#### [Exercise description]
Transcribe the lines below verbatim, skipping the images.

#### [Information provided]

>> START

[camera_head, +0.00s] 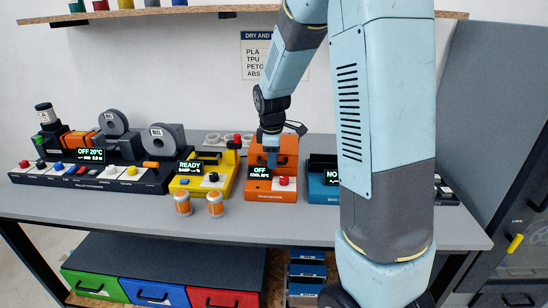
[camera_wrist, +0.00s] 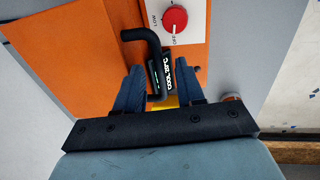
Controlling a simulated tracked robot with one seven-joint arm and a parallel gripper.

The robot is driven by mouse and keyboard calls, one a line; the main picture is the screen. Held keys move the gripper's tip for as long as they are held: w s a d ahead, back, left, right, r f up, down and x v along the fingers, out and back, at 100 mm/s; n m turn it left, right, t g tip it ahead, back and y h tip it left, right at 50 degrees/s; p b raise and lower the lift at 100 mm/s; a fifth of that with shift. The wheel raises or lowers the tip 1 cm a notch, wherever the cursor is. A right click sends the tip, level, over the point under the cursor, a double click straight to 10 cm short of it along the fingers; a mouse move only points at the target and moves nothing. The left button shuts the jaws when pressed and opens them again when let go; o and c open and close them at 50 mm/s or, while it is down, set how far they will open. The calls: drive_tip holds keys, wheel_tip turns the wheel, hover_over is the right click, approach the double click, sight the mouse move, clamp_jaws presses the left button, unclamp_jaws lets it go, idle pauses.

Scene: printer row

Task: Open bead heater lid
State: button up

>> END

#### [Written response]
[camera_head, +0.00s] 
[camera_wrist, +0.00s] 
Controlling a simulated tracked robot with one seven-joint arm and a parallel gripper.

The robot is driven by mouse and keyboard calls, one a line; the main picture is the screen. Held keys move the gripper's tip for as long as they are held: w s a d ahead, back, left, right, r f up, down and x v along the fingers, out and back, at 100 mm/s; n m turn it left, right, t g tip it ahead, back and y h tip it left, right at 50 degrees/s; p b raise and lower the lift at 100 mm/s; a fifth of that with shift. The wheel raises or lowers the tip 1 cm a notch, wherever the cursor is. A right click sends the tip, level, over the point under the cursor, a double click straight to 10 cm short of it along the fingers; a mouse move only points at the target and moves nothing. The left button shuts the jaws when pressed and opens them again when let go; o and c open and close them at 50 mm/s or, while it is down, set how far they will open. The calls: drive_tip holds keys, wheel_tip turns the wheel, hover_over is the right click, approach the double click, sight the mouse move, clamp_jaws presses the left button, unclamp_jaws lets it go, idle pauses.

Scene: printer row

Task: Open bead heater lid
State: button up

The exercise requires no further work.